EXERCISE GOAL: Draw out every line with the word "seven" from the listing below.

= = = =

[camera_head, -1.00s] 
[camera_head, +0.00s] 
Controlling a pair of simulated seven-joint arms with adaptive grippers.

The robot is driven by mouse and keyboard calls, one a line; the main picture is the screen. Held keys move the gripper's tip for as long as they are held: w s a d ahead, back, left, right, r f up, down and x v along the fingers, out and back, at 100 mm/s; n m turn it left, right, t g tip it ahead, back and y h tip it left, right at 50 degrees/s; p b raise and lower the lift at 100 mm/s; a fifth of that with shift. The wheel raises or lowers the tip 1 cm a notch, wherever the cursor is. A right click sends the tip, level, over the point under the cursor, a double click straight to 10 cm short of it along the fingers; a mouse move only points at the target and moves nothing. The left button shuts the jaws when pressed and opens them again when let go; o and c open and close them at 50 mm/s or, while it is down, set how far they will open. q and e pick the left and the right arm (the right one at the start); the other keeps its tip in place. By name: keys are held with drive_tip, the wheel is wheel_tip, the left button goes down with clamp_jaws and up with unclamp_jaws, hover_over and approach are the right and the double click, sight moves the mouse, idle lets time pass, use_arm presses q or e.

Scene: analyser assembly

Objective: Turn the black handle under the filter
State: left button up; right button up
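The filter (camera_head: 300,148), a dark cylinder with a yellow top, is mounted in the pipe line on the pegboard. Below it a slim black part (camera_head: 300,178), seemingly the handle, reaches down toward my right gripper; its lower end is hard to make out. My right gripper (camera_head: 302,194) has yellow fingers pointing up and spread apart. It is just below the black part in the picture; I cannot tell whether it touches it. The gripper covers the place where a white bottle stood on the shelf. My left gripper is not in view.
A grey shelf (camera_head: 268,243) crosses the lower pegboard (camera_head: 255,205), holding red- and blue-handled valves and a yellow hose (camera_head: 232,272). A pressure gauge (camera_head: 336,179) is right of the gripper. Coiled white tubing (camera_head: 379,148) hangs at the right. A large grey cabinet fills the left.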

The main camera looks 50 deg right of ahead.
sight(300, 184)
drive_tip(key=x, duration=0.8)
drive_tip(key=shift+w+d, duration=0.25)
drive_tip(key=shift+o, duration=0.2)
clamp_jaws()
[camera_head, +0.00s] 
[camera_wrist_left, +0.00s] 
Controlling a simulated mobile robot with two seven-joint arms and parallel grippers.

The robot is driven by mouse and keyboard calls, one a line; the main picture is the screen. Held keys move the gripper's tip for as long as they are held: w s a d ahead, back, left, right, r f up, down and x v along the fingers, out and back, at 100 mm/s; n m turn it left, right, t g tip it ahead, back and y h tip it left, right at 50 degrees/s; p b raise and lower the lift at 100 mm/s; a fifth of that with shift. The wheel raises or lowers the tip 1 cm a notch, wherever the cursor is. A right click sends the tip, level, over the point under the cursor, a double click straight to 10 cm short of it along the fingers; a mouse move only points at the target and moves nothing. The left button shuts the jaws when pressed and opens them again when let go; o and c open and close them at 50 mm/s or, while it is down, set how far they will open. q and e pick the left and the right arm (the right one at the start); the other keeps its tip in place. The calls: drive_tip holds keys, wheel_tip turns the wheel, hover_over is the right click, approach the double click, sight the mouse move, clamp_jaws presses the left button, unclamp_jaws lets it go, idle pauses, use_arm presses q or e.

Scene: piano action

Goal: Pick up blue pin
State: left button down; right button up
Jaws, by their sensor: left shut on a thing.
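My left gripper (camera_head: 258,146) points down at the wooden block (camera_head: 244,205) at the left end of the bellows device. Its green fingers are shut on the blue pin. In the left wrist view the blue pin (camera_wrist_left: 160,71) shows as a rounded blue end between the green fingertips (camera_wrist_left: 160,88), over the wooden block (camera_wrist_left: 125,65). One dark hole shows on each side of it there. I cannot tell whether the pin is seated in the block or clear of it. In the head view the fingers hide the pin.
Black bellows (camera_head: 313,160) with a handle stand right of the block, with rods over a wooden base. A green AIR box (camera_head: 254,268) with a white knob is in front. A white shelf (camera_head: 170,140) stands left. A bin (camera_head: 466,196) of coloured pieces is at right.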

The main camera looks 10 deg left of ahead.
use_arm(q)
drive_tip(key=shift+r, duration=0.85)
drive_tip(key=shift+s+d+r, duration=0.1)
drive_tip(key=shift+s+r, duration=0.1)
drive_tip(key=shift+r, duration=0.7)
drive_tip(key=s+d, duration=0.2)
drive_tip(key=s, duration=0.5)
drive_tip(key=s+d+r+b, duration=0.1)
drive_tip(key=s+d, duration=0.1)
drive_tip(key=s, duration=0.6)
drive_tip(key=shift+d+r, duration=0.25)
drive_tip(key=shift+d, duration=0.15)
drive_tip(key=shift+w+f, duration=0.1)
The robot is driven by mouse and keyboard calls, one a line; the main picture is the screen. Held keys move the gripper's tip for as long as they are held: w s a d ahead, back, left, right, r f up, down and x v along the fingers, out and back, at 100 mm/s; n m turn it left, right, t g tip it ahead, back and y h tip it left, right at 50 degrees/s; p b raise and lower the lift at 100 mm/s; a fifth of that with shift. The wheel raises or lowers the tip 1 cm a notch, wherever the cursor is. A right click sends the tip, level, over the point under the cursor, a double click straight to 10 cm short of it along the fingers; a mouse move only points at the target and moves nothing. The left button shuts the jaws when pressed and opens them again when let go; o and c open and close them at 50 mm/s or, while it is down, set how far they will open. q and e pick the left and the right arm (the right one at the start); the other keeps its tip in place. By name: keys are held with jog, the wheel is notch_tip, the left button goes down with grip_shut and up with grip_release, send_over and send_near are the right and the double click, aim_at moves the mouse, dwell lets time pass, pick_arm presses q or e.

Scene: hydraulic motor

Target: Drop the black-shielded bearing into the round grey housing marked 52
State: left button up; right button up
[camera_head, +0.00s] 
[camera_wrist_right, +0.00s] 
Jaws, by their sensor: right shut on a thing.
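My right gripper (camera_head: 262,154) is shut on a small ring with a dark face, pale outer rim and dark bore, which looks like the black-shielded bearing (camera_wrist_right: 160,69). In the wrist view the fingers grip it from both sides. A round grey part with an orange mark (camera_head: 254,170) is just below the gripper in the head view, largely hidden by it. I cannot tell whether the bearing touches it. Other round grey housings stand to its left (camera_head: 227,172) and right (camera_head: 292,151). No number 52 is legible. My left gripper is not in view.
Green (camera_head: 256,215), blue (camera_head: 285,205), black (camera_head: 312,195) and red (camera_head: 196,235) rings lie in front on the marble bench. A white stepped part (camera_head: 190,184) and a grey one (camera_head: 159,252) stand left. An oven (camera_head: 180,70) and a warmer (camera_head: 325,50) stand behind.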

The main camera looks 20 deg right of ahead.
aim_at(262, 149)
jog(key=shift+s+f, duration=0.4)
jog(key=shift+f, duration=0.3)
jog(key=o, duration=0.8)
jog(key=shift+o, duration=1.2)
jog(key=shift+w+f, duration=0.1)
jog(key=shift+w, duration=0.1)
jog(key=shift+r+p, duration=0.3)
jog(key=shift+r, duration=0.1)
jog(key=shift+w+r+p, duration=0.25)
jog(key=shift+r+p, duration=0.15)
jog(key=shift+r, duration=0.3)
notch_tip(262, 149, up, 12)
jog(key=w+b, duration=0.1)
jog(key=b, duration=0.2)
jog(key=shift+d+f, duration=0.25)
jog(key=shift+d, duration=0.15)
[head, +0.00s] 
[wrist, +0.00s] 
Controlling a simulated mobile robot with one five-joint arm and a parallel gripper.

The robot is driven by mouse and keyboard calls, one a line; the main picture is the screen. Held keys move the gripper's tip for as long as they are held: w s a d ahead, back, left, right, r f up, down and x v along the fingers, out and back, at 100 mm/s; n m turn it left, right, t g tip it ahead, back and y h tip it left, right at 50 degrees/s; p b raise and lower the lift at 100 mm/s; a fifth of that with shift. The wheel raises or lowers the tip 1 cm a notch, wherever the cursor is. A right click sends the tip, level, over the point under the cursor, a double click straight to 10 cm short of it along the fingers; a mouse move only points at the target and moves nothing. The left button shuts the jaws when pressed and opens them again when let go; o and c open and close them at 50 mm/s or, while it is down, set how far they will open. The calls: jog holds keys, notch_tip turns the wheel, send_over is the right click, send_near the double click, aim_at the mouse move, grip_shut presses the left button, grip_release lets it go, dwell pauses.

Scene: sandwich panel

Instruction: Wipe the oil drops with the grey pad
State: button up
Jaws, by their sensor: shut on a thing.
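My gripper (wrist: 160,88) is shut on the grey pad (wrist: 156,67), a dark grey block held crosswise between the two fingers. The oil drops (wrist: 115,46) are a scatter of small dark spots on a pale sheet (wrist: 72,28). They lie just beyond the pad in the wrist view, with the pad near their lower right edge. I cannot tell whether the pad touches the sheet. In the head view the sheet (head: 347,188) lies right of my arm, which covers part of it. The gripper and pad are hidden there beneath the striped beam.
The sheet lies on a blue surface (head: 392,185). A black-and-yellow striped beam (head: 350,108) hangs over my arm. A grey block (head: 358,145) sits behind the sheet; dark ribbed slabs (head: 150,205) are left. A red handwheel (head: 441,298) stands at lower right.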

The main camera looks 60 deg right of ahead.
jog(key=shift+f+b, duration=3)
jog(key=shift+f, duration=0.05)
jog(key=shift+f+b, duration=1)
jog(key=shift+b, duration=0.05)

= = = =

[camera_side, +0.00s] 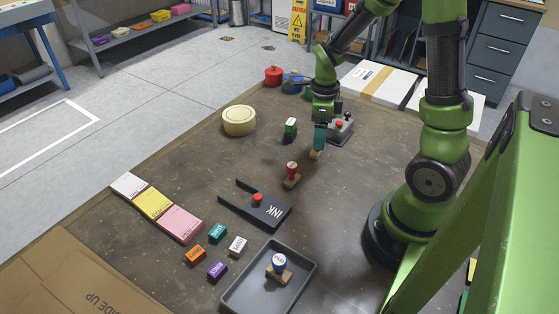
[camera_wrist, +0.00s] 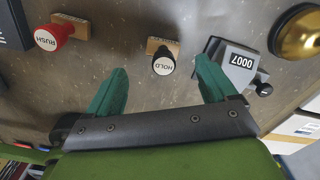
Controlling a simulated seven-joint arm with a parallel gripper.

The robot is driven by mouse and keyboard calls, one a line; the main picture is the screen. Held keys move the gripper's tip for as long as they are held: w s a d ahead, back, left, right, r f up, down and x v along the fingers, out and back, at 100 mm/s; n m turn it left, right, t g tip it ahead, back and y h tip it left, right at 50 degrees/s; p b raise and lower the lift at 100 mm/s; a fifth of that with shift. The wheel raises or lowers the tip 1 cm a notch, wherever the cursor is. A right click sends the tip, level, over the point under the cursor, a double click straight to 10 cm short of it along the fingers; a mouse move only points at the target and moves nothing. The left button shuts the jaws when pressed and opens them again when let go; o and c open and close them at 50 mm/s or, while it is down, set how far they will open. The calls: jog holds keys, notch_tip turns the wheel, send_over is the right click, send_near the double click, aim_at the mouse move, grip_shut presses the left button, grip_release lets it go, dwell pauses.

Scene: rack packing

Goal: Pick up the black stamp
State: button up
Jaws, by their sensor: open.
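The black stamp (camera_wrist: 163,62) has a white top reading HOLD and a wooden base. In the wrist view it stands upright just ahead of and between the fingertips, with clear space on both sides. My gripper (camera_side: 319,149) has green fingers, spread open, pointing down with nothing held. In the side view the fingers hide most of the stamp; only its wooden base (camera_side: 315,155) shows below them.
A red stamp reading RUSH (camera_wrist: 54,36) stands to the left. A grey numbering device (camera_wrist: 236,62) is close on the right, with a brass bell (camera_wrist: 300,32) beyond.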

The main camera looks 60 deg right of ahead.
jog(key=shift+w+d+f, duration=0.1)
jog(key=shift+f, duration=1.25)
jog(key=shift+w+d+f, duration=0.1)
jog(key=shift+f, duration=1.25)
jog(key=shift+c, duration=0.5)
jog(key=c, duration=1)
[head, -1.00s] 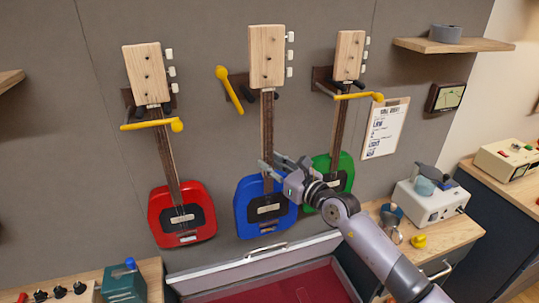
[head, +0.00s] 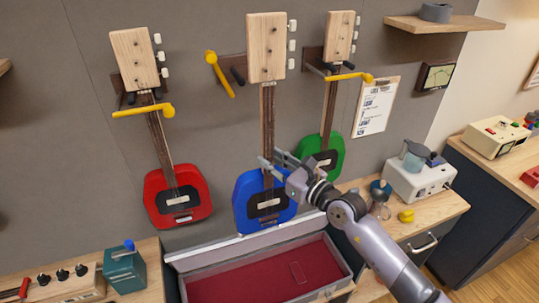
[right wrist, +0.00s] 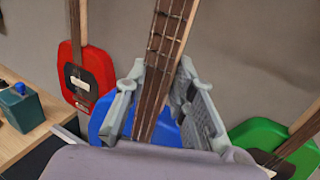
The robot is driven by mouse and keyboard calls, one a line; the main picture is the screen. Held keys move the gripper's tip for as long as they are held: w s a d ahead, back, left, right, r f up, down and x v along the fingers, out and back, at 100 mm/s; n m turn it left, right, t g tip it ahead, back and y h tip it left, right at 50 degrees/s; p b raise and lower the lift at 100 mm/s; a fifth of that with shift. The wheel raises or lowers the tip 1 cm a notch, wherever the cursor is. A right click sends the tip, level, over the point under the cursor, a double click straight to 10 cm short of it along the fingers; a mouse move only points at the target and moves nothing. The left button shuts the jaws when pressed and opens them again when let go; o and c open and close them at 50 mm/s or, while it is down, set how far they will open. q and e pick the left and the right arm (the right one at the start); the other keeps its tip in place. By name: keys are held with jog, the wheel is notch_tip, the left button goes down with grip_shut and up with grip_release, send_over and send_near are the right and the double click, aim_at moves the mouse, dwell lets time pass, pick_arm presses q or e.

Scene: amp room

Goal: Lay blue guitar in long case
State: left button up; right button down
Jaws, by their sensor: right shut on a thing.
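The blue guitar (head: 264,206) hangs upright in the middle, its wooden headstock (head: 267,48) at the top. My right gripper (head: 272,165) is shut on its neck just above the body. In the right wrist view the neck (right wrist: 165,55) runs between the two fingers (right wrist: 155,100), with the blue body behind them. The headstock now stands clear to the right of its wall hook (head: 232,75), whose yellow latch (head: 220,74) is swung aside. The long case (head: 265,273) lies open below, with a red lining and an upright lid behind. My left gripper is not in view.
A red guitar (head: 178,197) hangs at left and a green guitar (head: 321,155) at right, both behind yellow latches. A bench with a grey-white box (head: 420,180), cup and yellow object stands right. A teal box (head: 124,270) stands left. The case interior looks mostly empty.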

= = = =

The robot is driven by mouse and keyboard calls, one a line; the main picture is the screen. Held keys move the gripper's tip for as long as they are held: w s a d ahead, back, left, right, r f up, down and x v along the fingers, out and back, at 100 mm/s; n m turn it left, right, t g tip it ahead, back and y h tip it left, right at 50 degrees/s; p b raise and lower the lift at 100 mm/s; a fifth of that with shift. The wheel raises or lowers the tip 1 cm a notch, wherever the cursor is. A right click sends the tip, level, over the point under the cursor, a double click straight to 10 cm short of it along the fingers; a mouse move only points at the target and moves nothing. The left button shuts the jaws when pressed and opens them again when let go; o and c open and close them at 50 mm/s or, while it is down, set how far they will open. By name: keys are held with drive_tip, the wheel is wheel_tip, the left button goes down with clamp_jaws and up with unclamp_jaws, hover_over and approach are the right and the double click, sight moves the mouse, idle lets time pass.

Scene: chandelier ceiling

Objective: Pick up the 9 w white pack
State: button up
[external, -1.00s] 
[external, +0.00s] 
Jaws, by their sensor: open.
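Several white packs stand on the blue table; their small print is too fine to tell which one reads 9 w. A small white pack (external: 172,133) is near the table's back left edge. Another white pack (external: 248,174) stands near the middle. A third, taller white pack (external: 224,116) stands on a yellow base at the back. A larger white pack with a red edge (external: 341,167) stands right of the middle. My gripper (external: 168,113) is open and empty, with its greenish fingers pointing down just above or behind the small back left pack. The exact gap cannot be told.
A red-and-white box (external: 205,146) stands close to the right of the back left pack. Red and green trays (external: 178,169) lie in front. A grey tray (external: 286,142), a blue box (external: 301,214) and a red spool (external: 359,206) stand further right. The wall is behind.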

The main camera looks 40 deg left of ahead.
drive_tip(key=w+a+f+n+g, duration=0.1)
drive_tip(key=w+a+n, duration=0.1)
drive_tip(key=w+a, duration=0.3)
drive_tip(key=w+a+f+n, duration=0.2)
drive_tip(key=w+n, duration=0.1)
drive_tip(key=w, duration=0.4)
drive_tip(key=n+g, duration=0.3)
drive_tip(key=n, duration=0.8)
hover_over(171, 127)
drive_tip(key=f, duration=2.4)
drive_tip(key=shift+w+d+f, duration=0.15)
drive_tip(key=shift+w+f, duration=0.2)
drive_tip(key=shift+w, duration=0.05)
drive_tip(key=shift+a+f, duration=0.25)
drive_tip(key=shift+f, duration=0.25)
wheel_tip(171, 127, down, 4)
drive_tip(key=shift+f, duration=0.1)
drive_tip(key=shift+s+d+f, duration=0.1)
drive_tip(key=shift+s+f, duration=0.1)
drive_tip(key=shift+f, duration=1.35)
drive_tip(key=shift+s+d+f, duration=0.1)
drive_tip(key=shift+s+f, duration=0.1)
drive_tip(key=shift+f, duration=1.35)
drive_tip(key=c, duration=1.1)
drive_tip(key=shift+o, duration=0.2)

= = = =

RESPONSE TO THIS EXERCISE:
Controlling a pair of simulated seven-joint arms with adaptive grippers.
Controlling a simulated mobile robot with two seven-joint arms and parallel grippers.
Controlling a simulated seven-joint arm with a parallel gripper.

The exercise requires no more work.